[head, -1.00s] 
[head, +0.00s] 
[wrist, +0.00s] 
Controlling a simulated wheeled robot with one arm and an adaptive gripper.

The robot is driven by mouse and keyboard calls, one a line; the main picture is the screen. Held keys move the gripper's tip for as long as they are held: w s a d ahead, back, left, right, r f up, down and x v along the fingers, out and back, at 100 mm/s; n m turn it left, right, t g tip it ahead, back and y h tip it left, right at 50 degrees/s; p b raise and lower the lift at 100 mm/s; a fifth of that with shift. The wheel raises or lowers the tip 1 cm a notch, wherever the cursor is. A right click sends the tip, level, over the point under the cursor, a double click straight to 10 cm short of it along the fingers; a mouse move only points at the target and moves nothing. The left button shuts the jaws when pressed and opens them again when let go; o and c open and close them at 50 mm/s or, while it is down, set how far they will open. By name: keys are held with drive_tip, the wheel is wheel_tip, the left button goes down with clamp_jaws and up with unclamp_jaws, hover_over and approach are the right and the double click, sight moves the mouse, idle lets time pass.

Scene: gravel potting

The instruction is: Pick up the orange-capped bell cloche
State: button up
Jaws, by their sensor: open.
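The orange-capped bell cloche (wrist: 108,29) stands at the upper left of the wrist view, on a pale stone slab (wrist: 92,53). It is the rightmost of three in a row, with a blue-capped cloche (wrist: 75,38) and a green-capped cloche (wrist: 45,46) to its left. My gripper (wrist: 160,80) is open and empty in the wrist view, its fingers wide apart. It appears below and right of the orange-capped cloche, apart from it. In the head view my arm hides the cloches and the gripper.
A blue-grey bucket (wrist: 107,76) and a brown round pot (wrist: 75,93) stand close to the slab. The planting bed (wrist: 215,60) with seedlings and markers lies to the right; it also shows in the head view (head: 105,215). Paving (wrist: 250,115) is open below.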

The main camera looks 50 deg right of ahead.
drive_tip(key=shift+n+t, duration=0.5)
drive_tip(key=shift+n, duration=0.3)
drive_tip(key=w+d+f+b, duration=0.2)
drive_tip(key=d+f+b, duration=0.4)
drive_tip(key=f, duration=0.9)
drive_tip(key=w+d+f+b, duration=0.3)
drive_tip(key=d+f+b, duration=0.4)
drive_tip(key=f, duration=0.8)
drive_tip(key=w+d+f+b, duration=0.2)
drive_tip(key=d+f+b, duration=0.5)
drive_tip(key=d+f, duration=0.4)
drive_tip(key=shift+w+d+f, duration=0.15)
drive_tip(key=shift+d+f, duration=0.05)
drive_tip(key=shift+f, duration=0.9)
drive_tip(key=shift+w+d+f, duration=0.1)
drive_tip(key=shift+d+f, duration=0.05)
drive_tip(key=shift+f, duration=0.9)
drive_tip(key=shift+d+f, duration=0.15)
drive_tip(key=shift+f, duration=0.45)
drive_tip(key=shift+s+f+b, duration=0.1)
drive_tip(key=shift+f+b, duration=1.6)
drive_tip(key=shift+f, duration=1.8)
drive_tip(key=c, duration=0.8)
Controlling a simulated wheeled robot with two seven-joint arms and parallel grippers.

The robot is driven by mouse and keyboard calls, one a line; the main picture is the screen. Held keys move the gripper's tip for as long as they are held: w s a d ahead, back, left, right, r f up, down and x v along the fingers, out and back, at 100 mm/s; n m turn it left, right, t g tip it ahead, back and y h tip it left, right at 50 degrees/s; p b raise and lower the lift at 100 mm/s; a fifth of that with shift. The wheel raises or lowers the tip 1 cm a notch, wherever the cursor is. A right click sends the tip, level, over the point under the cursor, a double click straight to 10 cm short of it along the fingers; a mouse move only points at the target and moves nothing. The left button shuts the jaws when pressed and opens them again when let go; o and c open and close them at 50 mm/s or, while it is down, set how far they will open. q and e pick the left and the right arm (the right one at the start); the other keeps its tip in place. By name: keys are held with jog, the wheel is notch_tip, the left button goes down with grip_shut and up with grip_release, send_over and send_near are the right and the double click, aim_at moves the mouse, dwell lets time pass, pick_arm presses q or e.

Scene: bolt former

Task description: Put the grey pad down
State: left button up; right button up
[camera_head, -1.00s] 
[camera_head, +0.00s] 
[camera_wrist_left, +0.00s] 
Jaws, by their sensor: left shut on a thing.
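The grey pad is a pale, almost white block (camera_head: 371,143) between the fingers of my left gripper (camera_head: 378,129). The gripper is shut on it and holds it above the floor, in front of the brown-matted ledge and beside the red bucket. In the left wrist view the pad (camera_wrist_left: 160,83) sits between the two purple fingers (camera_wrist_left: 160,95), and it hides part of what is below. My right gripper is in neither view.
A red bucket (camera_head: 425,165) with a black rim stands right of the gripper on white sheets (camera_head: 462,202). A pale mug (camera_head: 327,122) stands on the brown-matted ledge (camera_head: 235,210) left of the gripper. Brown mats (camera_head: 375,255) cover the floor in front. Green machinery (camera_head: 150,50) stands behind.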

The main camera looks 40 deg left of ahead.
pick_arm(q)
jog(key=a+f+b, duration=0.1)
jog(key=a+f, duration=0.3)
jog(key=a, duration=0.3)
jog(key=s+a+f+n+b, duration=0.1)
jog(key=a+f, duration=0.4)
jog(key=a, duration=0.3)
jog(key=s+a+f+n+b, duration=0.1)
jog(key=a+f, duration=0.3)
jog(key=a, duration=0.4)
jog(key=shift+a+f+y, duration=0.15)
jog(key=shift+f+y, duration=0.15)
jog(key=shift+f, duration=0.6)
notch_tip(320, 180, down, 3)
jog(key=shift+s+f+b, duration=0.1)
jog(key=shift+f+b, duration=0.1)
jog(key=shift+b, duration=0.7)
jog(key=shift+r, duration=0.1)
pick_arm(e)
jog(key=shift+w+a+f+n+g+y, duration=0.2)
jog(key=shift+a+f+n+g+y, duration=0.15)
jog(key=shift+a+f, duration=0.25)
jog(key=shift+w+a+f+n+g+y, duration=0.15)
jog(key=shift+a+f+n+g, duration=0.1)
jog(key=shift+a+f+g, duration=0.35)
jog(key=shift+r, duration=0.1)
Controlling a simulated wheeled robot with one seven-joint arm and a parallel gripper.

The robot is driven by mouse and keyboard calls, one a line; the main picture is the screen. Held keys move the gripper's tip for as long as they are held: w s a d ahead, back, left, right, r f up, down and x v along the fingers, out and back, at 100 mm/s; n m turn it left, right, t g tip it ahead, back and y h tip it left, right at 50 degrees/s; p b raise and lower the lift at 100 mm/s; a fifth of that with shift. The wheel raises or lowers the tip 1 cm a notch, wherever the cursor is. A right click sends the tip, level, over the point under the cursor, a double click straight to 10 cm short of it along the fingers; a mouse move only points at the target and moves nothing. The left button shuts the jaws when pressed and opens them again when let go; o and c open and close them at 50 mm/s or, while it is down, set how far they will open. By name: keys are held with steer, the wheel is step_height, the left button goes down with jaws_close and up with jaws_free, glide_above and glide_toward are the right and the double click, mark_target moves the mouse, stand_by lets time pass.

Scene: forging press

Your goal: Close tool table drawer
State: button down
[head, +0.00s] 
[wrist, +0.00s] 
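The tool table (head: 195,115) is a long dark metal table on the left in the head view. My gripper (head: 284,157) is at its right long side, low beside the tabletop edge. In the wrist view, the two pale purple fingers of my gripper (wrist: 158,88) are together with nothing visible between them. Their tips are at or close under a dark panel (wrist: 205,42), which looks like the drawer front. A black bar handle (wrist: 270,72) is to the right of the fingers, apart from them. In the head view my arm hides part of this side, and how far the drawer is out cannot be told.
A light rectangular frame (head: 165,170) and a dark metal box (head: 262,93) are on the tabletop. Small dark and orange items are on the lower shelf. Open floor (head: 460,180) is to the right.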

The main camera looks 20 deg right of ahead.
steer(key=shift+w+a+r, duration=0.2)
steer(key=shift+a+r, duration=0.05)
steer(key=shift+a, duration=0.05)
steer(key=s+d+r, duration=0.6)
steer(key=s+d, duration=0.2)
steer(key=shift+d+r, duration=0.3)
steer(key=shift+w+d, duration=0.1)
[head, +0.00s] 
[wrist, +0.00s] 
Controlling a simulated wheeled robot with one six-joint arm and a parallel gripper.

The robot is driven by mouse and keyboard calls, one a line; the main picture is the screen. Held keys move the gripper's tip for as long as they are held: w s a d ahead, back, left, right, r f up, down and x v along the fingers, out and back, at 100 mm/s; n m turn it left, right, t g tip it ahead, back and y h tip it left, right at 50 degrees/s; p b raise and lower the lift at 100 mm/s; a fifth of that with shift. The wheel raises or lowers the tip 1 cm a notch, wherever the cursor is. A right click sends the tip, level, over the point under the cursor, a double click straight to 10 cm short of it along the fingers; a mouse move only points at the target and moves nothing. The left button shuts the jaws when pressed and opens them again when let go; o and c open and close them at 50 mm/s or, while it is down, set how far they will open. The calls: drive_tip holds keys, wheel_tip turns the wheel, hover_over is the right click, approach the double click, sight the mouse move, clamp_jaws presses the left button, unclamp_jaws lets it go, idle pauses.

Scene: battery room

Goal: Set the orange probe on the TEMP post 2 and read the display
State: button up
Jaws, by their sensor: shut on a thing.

---+---

SHORT EXERCISE: Above are the records. Print exactly, and only, the lines from the line with "The main camera looks 50 deg right of ahead." to the line with "State: left button up; right button up", both inclusive.

FINISHED TASK:
The main camera looks 50 deg right of ahead.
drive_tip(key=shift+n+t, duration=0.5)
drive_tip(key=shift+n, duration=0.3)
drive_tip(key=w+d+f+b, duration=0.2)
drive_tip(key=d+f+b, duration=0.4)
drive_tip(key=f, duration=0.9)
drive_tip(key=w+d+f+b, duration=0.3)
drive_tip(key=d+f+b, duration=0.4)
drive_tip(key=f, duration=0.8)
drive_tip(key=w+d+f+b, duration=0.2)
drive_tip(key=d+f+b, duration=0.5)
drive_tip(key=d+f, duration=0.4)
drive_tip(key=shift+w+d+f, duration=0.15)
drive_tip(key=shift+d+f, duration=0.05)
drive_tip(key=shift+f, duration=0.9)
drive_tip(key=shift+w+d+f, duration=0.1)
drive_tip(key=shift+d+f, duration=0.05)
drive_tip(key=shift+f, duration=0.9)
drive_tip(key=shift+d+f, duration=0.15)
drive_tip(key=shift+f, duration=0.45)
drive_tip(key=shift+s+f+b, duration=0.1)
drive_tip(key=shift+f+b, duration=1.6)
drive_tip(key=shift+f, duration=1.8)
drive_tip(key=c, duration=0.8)
Controlling a simulated wheeled robot with two seven-joint arms and parallel grippers.

The robot is driven by mouse and keyboard calls, one a line; the main picture is the screen. Held keys move the gripper's tip for as long as they are held: w s a d ahead, back, left, right, r f up, down and x v along the fingers, out and back, at 100 mm/s; n m turn it left, right, t g tip it ahead, back and y h tip it left, right at 50 degrees/s; p b raise and lower the lift at 100 mm/s; a fifth of that with shift. The wheel raises or lowers the tip 1 cm a notch, wherever the cursor is. A right click sends the tip, level, over the point under the cursor, a double click straight to 10 cm short of it along the fingers; a mouse move only points at the target and moves nothing. The left button shuts the jaws when pressed and opens them again when let go; o and c open and close them at 50 mm/s or, while it is down, set how far they will open. q and e pick the left and the right arm (the right one at the start); the other keeps its tip in place. By name: keys are held with jog, the wheel is notch_tip, the left button goes down with grip_shut and up with grip_release, send_over and send_near are the right and the double click, aim_at moves the mouse, dwell lets time pass, pick_arm presses q or e.

Scene: bolt former

Task description: Put the grey pad down
State: left button up; right button up

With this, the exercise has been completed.